The Persian Gulf country’s interior ministry on Monday confirmed the move leveling baseless accusations against Sheikh Qassem.
The 73-year-old cleric has been a supporter of reforms and peaceful protests in Bahrain.
The Persian Gulf Arab country has been under fire for stepping up its crackdown against opposition leaders.
Lebanon’s Hezbollah resistance movement condemned the ruling Al Khalifah regime for stripping the nationality of Sheikh Qassem, saying the decision would push the Bahraini people to difficult choices with severe consequence for the regime.
Bahraini authorities have launched a wide-ranging campaign against Shia Muslims and any activist or society it has accused of breaking the law.
Last Tuesday, a court suspended Al Wefaq, Bahrain’s main opposition group, closed down its offices, suspended its activities and froze its assets.
Manama also dissolved two other opposition groups, namely al-Tawiya and al-Risala Islamic associations.
In another development on Thursday, a Bahraini criminal court sentenced eight Shia nationals to 15 years in prison each and stripped the defendants of their citizenship.
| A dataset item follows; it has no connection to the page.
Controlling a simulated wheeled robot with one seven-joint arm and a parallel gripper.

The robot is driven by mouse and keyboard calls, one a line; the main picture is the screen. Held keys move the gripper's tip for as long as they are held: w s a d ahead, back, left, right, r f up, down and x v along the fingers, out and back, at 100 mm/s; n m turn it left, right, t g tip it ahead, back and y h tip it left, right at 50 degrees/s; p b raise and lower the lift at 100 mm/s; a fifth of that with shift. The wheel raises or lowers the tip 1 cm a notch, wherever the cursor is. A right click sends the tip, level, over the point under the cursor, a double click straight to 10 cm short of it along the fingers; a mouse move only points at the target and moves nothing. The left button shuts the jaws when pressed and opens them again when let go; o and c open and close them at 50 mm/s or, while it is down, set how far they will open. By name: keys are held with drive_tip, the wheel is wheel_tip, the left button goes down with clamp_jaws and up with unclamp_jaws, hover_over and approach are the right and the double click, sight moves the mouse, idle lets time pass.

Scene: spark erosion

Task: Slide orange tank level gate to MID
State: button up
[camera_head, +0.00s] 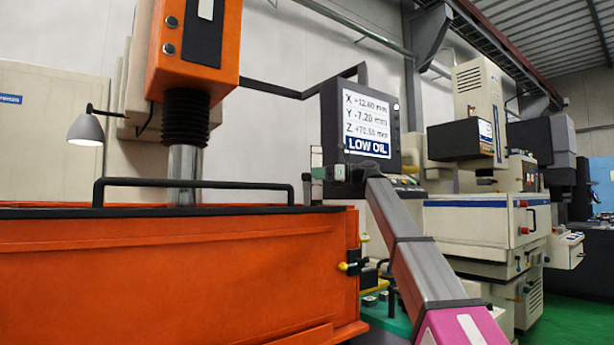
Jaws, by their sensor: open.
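The orange tank (160,270) fills the lower left, with a black rim and a black bar handle on its front edge. At its right end is a small black fitting with a yellow tip (343,266); I cannot tell whether this is the level gate. No LOW, MID or HIGH marking is readable.
A dark monitor (362,128) showing axis values and LOW OIL stands behind my gripper. The orange machine head (195,45) and its column rise above the tank. A grey lamp (86,130) hangs at left. White machines (480,220) stand at right; green floor shows at lower right.

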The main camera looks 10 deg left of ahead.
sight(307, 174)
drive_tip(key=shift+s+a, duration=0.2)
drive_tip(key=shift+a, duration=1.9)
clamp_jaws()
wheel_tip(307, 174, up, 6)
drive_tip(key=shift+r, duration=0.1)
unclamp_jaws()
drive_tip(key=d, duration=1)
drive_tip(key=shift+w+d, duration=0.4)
According to a judicial source, the eight were accused of forming a "terror” group in 2014, possessing arms and attempting to kill policemen in the Bahraini village of Nuwaidrat.
Two other defendants were also handed down jail terms of three years each for participating in an unauthorized demonstration in the same village in June 2014.
Since mid-February 2011, Bahrain, a close ally of the US in the Persian Gulf region, has been witnessing almost daily protests demanding that the ruling family relinquish power.
The Al Khalifah regime is engaged in a harsh crackdown on dissent and widespread discrimination against the country's Shia majority. Scores of people have been killed and hundreds of others injured or arrested in the island country.